La notion de la neutralité du net a récemment connu une variation, celle de la « neutralité des plateformes » : on reconnaît que des acteurs sont dominants et qu’ils engendrent une circulation de l’information particulièrement centrée autour d’eux-mêmes, ce qui détermine le besoin de nouveaux « garde-fous ».
Avec l’arrivée massive des objets connectés, les histoires d’accès vont encore se complexifier, car les personnes et les choses reliées à Internet vont se multiplier de manière exponentielle et il faudra gérer cela d’une façon qui permette à la non-discrimination d’exister encore.

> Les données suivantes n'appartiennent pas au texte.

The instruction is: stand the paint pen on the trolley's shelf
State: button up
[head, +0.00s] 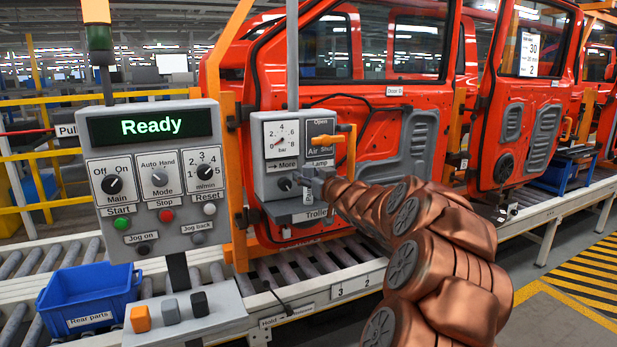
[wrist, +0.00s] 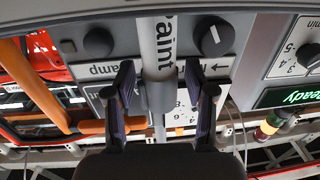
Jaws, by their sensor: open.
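The paint pen (wrist: 158,48) shows in the wrist view as a white barrel marked "Paint" with a grey end piece. My gripper (wrist: 160,85) is open, with one jaw on each side of the pen and a gap on both sides. The pen's white end meets a light grey strip at the top of that view, apparently the shelf; firm contact is hard to tell. In the head view my gripper (head: 312,181) is in front of the grey control box, just above the shelf (head: 312,214) labelled "Trolley".
The control box (head: 262,165) has a gauge, knobs and an orange handle (head: 345,150) close to my gripper. A "Ready" panel (head: 152,170) stands left. A blue bin (head: 92,292) and coloured blocks lie below it. Red doors (head: 380,120) hang behind.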

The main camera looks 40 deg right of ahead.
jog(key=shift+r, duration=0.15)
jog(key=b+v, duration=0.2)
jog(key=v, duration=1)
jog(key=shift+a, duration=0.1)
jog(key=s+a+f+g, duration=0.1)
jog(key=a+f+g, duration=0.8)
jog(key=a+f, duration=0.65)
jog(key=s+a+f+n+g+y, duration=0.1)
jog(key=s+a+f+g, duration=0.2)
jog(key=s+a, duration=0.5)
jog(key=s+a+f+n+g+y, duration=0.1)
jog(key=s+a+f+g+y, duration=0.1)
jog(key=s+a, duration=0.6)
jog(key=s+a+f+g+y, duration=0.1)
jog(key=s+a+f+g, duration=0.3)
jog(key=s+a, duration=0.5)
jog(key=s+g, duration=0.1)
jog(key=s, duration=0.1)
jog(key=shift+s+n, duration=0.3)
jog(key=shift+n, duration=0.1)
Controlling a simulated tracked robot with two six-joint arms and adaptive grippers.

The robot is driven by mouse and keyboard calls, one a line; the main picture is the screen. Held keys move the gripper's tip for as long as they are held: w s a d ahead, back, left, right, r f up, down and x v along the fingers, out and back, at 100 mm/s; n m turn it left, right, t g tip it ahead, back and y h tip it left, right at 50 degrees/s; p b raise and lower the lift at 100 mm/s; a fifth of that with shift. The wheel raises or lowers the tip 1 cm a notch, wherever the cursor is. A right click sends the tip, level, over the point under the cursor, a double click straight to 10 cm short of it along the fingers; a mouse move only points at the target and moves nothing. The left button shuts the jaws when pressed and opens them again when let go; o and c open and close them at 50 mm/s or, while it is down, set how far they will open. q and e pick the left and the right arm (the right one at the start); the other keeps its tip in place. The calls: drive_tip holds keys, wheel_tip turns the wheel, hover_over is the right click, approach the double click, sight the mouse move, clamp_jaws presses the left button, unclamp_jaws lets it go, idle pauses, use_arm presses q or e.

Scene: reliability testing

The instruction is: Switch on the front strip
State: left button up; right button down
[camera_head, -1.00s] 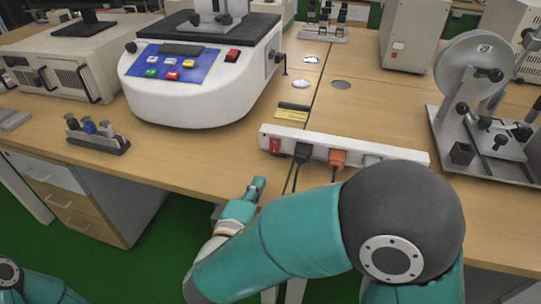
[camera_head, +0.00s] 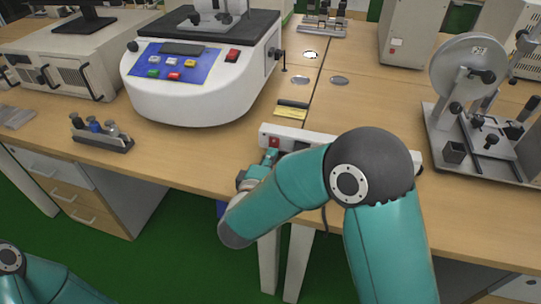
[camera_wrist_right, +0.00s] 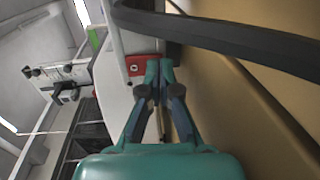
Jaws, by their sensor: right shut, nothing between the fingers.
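The white front strip (camera_head: 292,131) lies near the front edge of the wooden desk, its middle and right part largely hidden behind my right arm. Its red switch (camera_head: 275,142) is at the left end. My right gripper (camera_head: 270,155) is shut and empty, with its fingertips just in front of the switch. In the right wrist view the closed fingertips (camera_wrist_right: 160,66) are beside the red switch (camera_wrist_right: 143,66) and overlap its edge; I cannot tell whether they touch. My left gripper is out of view.
A white machine (camera_head: 195,100) with coloured buttons stands behind and left. A small rack (camera_head: 102,140) is at the left, and a grey wheel device (camera_head: 470,70) at the right. A black cable (camera_wrist_right: 220,30) crosses the top of the right wrist view. The desk behind the strip is mostly clear.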

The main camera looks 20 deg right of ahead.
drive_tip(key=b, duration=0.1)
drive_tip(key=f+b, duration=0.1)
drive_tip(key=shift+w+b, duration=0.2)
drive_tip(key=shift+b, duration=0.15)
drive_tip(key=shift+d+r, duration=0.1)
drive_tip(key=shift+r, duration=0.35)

Dans l’histoire, d’autres techniques ont-elles suscité ces problématiques ? La mise en œuvre et l’appropriation d’une technique est-elle plus aisée à partir d’un développement horizontal ?
C’est très complexe. Cela fait 10 ans que je regarde des dispositifs alternatifs et décentralisés, et je n’ai pas de réponse définitive.
Dans des situations spécifiques, la centralisation peut représenter le choix optimal pour des individus, si on souhaite une performance plus efficace, pour recevoir des contenus d’une machine puissante, ou se reposer sur un acteur « puissant » et qu’on estime responsable. La décentralisation peut à son tour être une très bonne solution dans d’autres cas, mais c’est un choix, avec des avantages et inconvénients, et pas un bien absolu qui va de soi. C’est une histoire de compromis, d’épreuves, de responsabilité distribuée entre les utilisateurs. On n’est pas à l’abri du problème lié aux passagers clandestins. Donc l’horizontalité peut également avoir ses complications.
La décentralisation fonctionne bien lorsqu’il y a une technique qui arrive à être suffisamment confortable pour les utilisateurs. Mais cela ne suffit pas, il faut qu’il y ait un contexte sociopolitique qui demande cette alternative décentralisée. Exemple : le bitcoin, né comme réseau symétrique et décentralisé, a surgi lors de la crise financière. Beaucoup de gens ne supportaient plus la finance, ses autorités centrales, et c’est ce contexte qui a permis l’arrivée d’un système alternatif à succès.
- Signaler (du drapeau « flag » en anglais, qui sert à signaler des contenus inappropriés sur de nombreuses plateformes).